— start of Available data —

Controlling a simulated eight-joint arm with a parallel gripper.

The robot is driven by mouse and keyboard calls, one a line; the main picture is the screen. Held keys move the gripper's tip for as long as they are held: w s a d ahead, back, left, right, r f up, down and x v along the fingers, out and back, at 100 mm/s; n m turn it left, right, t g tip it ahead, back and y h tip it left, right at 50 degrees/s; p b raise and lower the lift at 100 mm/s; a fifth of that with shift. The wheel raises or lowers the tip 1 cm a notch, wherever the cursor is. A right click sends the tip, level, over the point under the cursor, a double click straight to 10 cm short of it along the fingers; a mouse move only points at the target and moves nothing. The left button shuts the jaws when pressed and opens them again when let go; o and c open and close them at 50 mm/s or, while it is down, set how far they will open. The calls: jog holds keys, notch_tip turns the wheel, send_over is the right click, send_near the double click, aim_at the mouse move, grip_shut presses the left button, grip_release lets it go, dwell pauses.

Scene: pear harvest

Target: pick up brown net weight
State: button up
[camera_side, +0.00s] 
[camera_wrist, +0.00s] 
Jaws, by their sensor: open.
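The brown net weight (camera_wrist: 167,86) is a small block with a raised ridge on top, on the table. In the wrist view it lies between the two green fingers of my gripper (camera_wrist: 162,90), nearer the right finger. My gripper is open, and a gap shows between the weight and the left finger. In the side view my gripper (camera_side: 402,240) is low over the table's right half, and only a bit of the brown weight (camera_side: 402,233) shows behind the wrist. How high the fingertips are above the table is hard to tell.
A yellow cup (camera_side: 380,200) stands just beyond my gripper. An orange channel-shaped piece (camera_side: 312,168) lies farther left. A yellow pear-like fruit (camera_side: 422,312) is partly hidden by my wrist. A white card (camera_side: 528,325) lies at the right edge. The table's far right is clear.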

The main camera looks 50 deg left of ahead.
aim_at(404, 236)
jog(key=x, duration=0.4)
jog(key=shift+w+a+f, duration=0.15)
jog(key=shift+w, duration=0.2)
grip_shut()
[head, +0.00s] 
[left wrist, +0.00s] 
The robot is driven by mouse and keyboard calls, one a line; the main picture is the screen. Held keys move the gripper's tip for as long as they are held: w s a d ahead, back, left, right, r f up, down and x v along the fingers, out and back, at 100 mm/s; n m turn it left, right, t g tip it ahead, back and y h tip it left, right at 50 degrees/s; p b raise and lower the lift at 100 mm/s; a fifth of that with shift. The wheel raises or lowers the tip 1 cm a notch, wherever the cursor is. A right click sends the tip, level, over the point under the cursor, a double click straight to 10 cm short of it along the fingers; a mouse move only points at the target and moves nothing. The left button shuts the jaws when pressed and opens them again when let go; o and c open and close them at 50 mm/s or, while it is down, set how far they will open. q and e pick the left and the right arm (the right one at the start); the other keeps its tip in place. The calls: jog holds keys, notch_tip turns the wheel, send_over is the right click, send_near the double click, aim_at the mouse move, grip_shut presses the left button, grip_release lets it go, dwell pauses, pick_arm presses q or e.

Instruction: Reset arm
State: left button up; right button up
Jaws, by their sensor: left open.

— end of Available data —

Using the records above, select and copy every line that has the word "State".

State: button up
State: left button up; right button up

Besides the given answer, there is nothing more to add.